Destruição moral da sociedade brasileira – ação deliberada
20/09/2015 - 08:28
José Osmar Alves*
O sitio Portalaz de terça 16 de setembro de 2015 repercute comentário que Arnaldo Jabor teria feito no Jornal Nacional da Rede Globo do dia 14/09 acerca da aprovação, pela Assembleia Legislativa do Piauí, de lei que impediria o Ministério Público de investigar qualquer político. No comentário, Jabor desanca os deputados piauienses, chamando-os de corruptos, ladrões e protetores de quadrilhas.
Em primeiro lugar, faz-se necessário esclarecer o seguinte: o que a Assembleia aprovou não foi a proibição do Ministério Público investigar políticos, mas a investigação exclusiva de determinadas autoridades (secretários de estado, deputados, promotores, juízes, dentre outros) pelo Procurador Geral de Justiça. Para essas pessoas, a investigação e o processo criminal é atribuição do Procurador Geral, o qual pode delegar a procuradores e promotores de justiça a realização dos atos de investigação, não podendo, no entanto, delegar o processo em si. O que a Assembleia do Piauí fez foi determinar que a investigação e o processo cível por ato de improbidade administrativa dessas mesmas autoridades passa a ser também atribuição exclusiva do Procurador Geral, com a agravante de que aqui não poderá delegar nem mesmo a investigação.
Passo ao largo da polêmica jurídica que a matéria aprovada pelos deputados piauienses suscita para me fixar no comentário de Arnaldo Jabor, que pode ser lido aqui. Diz o comentarista que a Assembleia do Piauí aprovou uma lei “que proíbe o Ministério Público do Estado de investigar qualquer político, deputado, chefe de cargos públicos etc., e assim ficam todos os ladrões protegidos”. Em seguida, compara a lei piauiense à famosa PEC 37, rejeitada pelo Congresso em 2013, por meio da qual, segundo ele, se pretendia “proibir o Ministério Público de descobrir criminosos. Esse projeto não passou, graças a Deus, mas o Piauí está na frente da organização do crime, em benefício das quadrilhas”. E continua: “Tanto lá no Piauí como em Brasília, os ladrões e canalhas em geral já reagem quanto à brilhante eficiência da Procuradoria Geral da União (sic) e da Polícia Federal na Operação Lava Jato”. E conclui o comentário com a afirmação de que a lei piauiense seria resultado da “revolta dos corruptos, que se protegem na calada dos dias”.
Acompanhei atentamente o noticiário dos últimos dois dias e não vi qualquer reação da Assembleia ou de algum deputado ao comentário do Jabor. Incomodado, conversei com ao menos dois parlamentares sobre o assunto. Nenhum deles, no entanto, demonstrou preocupação com o libelo acusatório contra eles veiculado para o mundo.

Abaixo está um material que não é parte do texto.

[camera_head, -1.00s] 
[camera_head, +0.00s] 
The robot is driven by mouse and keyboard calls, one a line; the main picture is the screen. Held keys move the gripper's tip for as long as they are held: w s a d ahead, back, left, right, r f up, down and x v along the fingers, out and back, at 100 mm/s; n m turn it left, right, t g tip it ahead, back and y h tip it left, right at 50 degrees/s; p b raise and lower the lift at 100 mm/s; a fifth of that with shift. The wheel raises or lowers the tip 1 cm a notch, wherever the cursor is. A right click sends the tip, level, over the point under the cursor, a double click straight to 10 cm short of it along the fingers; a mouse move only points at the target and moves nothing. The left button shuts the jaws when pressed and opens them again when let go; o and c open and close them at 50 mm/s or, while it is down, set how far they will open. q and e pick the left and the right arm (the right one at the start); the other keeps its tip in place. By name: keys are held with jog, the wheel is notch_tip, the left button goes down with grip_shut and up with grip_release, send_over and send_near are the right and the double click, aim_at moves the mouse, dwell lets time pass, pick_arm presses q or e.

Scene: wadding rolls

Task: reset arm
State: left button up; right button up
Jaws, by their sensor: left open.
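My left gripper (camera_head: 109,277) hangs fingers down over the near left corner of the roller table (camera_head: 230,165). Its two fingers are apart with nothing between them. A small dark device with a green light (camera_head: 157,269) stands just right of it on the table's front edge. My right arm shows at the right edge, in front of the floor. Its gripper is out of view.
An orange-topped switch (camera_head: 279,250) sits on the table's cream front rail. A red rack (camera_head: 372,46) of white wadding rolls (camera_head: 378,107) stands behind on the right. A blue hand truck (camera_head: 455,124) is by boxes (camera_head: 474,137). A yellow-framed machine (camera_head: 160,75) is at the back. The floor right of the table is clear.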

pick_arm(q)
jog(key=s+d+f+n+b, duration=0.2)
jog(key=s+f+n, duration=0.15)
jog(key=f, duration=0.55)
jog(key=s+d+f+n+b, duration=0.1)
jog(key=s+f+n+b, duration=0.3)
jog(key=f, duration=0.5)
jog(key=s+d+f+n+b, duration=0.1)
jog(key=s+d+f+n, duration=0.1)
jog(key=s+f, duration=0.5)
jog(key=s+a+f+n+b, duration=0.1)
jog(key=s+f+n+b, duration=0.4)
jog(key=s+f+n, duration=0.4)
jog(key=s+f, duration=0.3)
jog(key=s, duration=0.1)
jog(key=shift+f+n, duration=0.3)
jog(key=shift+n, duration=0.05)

Embora não seja deputado nem tenha procuração da Assembleia, ouso sair em defesa da lei que aprovaram. Defendo-a não pelo seu conteúdo – de que discordo –, mas pela legitimidade de sua origem. Com efeito, as casas legislativas são o locus adequado (porque constitucionalmente assim designadas) no qual a sociedade decide seus códigos de conduta, materializados na forma de leis. A norma virulentamente atacada por Arnaldo Jabor é, em sua origem, legítima, constitucional e, portanto, merecedora de respeito, não significando que não possa ser contestada pelo meio adequado – a ação direta de inconstitucionalidade -, mas não pelo xingamento público de seus autores.
Ao chamar os deputados de corruptos, ladrões e quadrilheiros Jabor desrespeita também o povo do Piauí que, bem ou mal, é representado por esses parlamentares. Legitimados pela autoconcedida missão de “defensores da moralidade pública”, nos últimos anos muitos “jornalistas” brasileiros têm extrapolado todos os limites do direito constitucional de informar, a exemplo da apresentadora Raquel Sherazade, que defendeu em rede nacional o direito de pessoas lincharem ladrões em praça pública.
Juntem-se a tais “comentários” as novelas e os realyt show da TV brasileira e temos aí o caldo cultural perfeito para a verdadeira danação em que jaz a sociedade nacional, onde filho não respeita pai, que não respeita filho, que não respeita a autoridade, que não respeita o povo, que não respeita a si mesmo...
Ao não reagir às gratuitas acusações de Arnaldo Jabor, a Assembleia Legislativa dá, ela também, sua parcela de contribuição para consolidar a desgraça social de que minha geração lamentavelmente é testemunha.
* José Osmar Alves é promotor de justiça e desde junho de 2015 exerce o cargo de Secretário de Regularização Fundiária - Diretor Geral do Instituto de Terras do Piauí.